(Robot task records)
* BEGIN *
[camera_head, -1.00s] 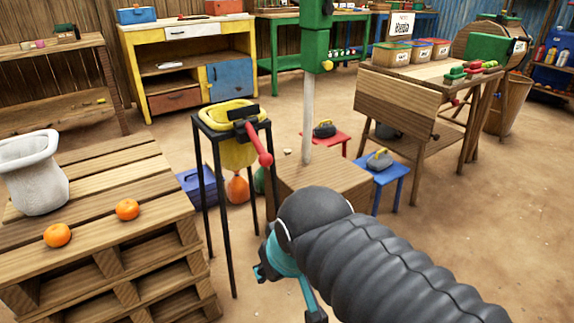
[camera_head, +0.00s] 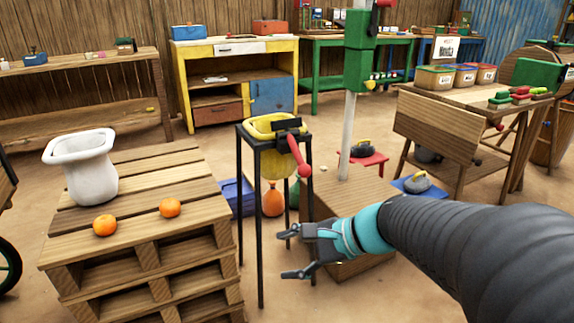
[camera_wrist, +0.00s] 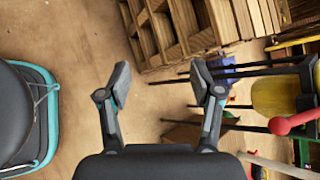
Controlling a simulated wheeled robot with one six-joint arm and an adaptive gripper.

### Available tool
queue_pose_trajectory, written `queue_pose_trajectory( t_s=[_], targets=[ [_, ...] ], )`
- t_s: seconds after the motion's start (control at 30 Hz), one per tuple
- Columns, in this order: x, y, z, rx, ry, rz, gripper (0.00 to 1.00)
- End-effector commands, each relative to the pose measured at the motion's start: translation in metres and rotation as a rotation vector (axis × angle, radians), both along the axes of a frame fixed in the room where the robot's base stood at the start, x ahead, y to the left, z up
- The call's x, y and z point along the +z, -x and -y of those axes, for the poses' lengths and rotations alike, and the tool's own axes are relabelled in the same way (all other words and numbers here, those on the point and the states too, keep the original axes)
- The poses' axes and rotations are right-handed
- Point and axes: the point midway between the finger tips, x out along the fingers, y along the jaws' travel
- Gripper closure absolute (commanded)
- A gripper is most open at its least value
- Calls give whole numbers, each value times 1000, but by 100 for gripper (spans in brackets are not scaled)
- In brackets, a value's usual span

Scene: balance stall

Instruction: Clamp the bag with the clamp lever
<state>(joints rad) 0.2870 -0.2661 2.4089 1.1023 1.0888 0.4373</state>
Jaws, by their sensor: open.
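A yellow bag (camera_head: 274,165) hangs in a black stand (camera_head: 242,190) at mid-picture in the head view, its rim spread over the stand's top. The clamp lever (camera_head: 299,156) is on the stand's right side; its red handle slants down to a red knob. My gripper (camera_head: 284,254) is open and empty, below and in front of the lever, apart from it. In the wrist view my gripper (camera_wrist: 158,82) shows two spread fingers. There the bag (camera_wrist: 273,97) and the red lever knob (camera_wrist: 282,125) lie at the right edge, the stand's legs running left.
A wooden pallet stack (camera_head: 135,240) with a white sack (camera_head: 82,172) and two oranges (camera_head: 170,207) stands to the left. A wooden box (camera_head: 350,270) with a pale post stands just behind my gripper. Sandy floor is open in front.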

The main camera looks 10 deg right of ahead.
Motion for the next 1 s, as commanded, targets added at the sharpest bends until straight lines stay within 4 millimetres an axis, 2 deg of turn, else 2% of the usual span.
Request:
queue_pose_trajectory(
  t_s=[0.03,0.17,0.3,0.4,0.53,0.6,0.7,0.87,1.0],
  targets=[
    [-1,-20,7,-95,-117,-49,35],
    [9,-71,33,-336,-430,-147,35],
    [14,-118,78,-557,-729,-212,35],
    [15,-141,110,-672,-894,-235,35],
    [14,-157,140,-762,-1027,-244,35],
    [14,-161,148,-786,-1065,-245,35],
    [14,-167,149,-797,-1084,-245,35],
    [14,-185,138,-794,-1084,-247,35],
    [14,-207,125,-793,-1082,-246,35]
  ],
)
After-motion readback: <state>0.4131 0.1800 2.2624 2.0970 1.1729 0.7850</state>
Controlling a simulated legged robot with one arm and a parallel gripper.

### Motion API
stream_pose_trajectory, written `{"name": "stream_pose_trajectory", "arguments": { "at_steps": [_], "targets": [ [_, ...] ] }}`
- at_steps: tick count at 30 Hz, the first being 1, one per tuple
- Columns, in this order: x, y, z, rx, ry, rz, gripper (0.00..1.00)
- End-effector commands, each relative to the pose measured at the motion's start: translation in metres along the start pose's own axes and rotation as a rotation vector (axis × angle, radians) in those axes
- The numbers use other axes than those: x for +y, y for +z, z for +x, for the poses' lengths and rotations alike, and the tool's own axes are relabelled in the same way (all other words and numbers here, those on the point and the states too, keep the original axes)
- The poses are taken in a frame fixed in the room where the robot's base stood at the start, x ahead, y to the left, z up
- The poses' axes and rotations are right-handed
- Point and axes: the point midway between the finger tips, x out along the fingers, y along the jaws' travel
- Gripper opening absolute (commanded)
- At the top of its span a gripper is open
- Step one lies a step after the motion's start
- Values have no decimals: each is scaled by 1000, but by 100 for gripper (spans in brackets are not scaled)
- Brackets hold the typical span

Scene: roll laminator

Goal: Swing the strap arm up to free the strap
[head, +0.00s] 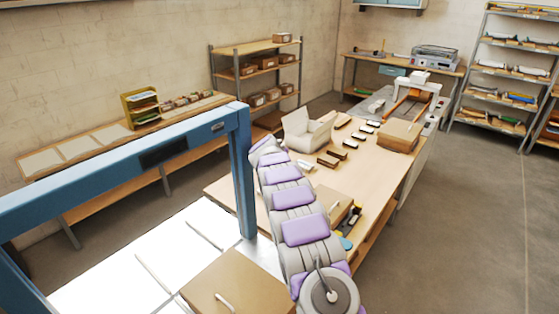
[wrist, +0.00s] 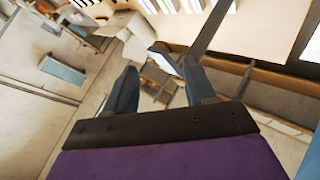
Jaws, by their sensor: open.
* END *
Requirements: Search the data for the string "Scene" and copy each line where it appears.

Worked solution:
Scene: balance stall
Scene: roll laminator

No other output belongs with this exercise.